======== PROVIDED DATA

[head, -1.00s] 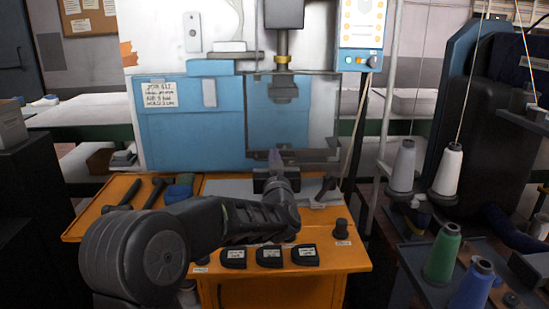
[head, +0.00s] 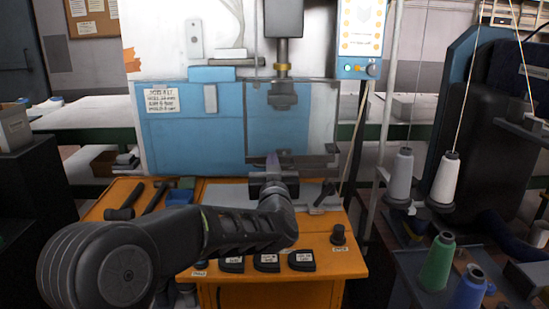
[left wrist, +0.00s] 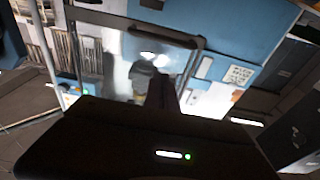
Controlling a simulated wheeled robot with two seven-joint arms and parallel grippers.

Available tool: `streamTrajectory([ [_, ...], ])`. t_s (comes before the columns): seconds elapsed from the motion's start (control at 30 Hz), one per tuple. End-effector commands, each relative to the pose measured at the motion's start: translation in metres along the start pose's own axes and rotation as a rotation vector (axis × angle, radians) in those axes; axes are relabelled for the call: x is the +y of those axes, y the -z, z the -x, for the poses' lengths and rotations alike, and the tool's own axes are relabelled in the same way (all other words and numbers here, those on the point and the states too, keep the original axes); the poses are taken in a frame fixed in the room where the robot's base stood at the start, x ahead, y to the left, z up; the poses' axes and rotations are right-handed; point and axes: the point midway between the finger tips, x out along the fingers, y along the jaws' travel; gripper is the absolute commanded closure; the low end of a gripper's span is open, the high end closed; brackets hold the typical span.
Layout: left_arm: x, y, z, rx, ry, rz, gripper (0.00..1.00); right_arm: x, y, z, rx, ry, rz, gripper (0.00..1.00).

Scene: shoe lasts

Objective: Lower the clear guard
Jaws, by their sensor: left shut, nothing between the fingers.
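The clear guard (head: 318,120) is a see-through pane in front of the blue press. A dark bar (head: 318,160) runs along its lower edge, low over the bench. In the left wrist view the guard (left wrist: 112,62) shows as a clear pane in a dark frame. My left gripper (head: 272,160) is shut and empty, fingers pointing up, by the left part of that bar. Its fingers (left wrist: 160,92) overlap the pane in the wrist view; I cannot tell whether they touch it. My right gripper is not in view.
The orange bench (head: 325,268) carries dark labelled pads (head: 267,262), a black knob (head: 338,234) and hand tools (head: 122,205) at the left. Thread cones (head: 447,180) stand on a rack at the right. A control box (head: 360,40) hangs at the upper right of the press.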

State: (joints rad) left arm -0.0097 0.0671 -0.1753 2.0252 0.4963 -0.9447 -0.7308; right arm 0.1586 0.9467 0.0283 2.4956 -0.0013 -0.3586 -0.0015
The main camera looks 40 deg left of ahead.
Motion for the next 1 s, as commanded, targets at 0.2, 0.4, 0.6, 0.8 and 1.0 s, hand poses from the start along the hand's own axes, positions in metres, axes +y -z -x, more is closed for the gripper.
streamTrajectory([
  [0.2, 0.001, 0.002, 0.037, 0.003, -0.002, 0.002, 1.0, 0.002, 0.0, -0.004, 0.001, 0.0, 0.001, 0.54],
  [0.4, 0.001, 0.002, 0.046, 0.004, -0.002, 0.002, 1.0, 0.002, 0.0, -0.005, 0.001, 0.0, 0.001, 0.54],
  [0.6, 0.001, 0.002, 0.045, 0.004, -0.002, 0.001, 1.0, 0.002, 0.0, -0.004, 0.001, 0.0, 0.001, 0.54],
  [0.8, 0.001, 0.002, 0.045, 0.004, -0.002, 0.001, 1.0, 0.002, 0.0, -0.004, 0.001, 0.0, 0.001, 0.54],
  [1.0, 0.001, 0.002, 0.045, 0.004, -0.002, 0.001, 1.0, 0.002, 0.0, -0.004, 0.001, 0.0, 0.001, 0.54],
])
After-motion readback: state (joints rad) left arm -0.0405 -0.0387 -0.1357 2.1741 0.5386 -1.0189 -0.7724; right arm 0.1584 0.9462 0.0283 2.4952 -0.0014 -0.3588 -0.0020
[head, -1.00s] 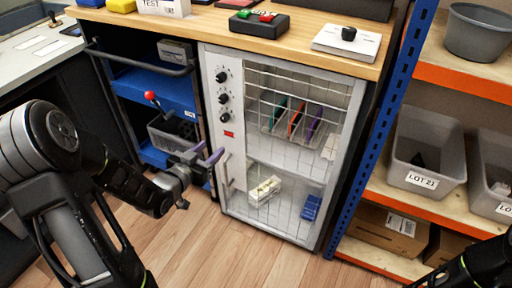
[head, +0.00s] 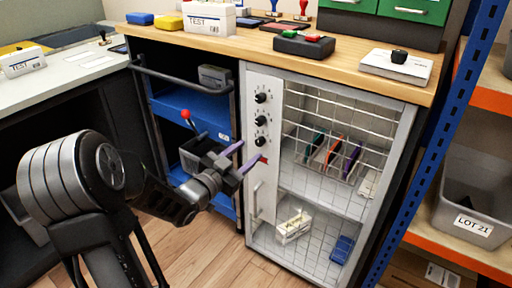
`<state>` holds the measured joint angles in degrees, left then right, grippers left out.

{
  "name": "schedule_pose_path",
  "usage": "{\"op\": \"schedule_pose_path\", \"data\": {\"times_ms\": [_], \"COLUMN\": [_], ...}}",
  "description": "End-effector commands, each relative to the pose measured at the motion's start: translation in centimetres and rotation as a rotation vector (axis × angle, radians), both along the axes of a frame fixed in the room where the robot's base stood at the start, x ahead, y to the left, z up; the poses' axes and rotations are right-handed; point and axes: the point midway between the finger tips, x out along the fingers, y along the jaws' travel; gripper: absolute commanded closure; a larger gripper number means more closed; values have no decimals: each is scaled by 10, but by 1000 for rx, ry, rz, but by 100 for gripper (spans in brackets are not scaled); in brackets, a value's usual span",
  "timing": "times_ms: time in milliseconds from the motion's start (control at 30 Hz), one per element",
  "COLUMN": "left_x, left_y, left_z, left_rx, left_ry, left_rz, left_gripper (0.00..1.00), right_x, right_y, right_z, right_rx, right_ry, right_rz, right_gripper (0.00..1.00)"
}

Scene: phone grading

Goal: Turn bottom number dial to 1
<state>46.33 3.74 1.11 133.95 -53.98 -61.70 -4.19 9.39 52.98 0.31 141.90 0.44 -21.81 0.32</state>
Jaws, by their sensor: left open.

================

Leave out the pictures and repeat the lines from the start of the material through the line with "Controlling a simulated", inclusive.

FULL SOLUTION |
[head, -1.00s] 
[head, +0.00s] 
[left wrist, +0.00s] 
Controlling a simulated wheeled robot with two seven-joint arms and parallel grippers.

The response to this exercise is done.